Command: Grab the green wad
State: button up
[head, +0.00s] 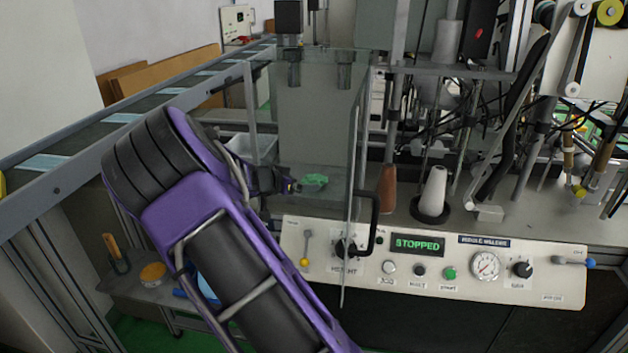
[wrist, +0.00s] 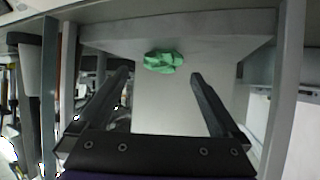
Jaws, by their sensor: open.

┄┄┄┄┄┄┄┄┄┄

TASK TO COMPLETE:
Your task is to reproduce all of the material exactly. The pictures stay out.

FINISHED EXERCISE:
Command: Grab the green wad
State: button up
[head, +0.00s] 
[wrist, +0.00s] 
Jaws, by their sensor: open.

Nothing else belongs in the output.